The latter two trends, even though very dissimilar in various senses, had in common a radically critical stance with regard to some pillars of the traditional culture of the Left. Between these pillars Napolitano emphasizes, above all, the participation of opposition artists in the great production market of symbolic goods, the realistic esthetic supported in a “cultural hierarchy legitimized by the institutions” and the “role of the intellectual as a central mediator of culture.” The first point was illustrated, and already intensely discussed at the time, by the migration of dramatists linked to the PCB (like Dias Gomes and Oduvaldo Vianna Filho) to Rede Globo [TV network], at the beginning of the 1970’s. The two other instances of conflict had to do with the crucial question of how to speak in the name of the popular classes and if this was possible and legitimate. Napolitano underlines that in this aspect the criticisms formulated by the Catholic Left and the counter-culture were very different.

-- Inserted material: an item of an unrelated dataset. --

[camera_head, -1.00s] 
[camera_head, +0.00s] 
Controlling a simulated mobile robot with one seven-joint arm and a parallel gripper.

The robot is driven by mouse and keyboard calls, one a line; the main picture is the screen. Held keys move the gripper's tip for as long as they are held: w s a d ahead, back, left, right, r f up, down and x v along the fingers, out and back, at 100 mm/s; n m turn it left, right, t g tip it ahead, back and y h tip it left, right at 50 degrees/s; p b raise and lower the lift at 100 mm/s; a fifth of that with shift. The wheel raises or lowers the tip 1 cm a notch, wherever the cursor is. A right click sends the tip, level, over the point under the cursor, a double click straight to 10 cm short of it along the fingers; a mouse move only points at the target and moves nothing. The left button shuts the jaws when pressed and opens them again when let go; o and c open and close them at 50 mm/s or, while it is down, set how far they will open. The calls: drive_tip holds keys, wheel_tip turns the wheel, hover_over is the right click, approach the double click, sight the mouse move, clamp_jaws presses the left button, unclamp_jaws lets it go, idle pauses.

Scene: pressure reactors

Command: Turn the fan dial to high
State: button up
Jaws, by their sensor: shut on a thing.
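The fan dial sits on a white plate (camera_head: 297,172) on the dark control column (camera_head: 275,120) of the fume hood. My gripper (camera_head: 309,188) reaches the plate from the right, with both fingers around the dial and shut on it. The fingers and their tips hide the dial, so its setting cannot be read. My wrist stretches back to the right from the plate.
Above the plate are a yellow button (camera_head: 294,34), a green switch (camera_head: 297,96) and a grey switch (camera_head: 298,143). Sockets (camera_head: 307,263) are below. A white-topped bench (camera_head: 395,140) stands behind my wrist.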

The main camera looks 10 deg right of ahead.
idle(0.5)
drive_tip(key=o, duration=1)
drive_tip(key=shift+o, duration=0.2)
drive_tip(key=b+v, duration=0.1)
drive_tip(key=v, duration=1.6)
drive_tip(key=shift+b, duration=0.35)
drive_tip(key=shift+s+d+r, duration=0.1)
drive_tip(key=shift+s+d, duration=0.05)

While the former defended “a basist, amateur and community culture,” the latter proposed “a sectarian, experimental and transgressor culture.” Both tried to distance themselves from, or at least question, the conventional spaces and institutions of production and cultural consumption. Examples of this were the theaters on the outskirts, the outlying cinemas and a certain feature of tropicalism, insulting good taste and conceptual art, which was exercised outside the circuits of museums and galleries.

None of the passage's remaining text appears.